* What is required: From the material below, list every line containing "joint".

--- Supplied entries ---

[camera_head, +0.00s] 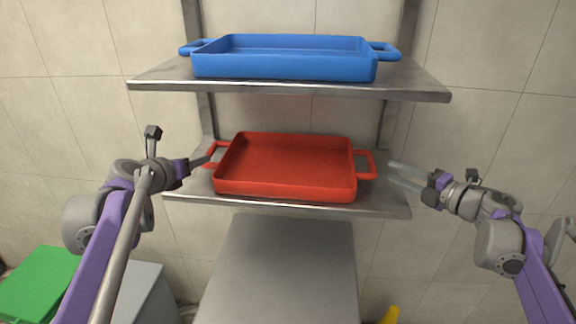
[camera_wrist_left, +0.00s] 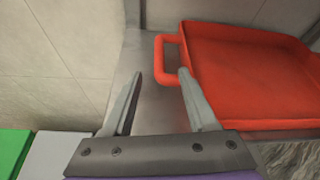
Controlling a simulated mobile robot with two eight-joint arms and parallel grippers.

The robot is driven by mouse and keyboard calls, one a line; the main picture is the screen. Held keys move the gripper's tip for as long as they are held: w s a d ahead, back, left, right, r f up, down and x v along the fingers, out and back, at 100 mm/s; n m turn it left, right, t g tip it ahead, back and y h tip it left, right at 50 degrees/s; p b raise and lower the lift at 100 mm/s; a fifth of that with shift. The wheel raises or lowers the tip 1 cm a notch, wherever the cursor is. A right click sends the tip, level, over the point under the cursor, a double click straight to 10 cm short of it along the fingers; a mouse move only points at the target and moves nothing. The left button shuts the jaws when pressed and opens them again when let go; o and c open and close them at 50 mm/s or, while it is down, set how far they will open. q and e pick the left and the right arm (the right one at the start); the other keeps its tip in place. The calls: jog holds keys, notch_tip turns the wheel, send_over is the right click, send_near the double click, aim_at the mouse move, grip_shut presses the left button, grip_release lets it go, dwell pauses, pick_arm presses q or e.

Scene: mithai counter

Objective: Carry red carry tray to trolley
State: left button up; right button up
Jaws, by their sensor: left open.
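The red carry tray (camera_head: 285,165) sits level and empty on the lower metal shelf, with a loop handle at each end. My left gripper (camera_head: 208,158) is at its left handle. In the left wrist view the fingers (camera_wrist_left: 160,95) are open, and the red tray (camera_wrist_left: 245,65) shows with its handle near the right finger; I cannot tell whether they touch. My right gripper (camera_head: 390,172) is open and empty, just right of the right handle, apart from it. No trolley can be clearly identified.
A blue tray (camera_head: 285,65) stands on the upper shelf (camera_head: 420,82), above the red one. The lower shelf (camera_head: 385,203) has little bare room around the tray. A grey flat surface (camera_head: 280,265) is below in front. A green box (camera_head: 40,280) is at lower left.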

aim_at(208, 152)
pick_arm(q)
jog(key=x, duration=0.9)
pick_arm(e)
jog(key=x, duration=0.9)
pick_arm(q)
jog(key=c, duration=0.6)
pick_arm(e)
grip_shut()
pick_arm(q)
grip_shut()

---
--- Supplied entries ---

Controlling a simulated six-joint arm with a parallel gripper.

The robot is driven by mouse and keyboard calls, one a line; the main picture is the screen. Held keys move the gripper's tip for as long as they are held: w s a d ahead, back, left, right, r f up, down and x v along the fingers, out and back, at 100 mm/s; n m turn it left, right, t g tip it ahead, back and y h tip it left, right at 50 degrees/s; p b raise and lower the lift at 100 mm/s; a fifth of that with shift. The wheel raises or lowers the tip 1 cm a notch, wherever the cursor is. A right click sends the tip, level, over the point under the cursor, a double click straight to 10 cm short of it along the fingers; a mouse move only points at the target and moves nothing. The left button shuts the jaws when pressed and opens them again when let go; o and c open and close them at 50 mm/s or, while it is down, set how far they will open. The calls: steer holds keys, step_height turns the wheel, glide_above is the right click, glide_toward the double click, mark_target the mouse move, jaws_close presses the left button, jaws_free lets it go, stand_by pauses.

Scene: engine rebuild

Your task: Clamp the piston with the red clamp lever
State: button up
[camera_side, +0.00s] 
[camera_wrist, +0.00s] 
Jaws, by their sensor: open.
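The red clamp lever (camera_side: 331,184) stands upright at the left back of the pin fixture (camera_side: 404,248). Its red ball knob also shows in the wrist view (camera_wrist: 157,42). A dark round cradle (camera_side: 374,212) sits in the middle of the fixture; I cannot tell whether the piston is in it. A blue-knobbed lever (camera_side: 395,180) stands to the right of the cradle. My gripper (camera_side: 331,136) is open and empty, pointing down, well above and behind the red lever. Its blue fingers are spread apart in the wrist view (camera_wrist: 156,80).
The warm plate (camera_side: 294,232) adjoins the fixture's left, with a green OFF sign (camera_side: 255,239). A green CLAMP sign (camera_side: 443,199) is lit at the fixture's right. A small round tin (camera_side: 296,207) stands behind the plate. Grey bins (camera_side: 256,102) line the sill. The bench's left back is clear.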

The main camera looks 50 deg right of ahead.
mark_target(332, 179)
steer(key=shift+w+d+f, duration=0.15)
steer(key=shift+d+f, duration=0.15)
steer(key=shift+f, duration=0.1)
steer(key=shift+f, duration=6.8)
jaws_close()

---
--- Supplied entries ---

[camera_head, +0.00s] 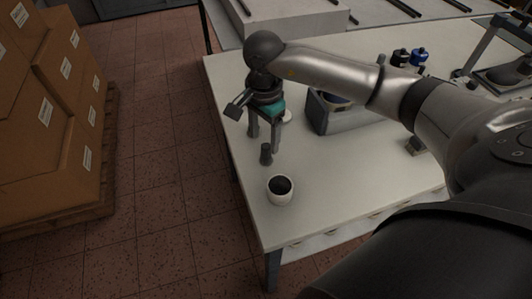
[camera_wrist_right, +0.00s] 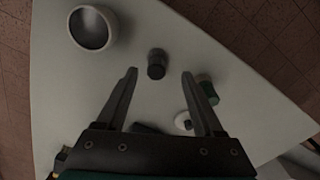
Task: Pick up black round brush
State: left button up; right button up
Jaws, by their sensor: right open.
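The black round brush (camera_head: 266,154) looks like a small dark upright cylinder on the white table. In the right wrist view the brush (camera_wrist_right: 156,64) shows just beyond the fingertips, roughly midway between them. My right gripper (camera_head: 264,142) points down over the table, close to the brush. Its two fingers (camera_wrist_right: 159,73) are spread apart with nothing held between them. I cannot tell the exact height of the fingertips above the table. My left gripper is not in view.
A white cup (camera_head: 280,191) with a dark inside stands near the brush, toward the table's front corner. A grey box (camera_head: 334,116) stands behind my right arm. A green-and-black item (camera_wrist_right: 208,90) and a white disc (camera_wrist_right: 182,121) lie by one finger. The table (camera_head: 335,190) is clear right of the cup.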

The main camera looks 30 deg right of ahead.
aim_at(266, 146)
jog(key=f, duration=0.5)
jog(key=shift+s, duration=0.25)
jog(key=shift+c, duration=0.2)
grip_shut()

---

* Solution to the exercise:
Controlling a simulated mobile robot with two eight-joint arms and parallel grippers.
Controlling a simulated six-joint arm with a parallel gripper.

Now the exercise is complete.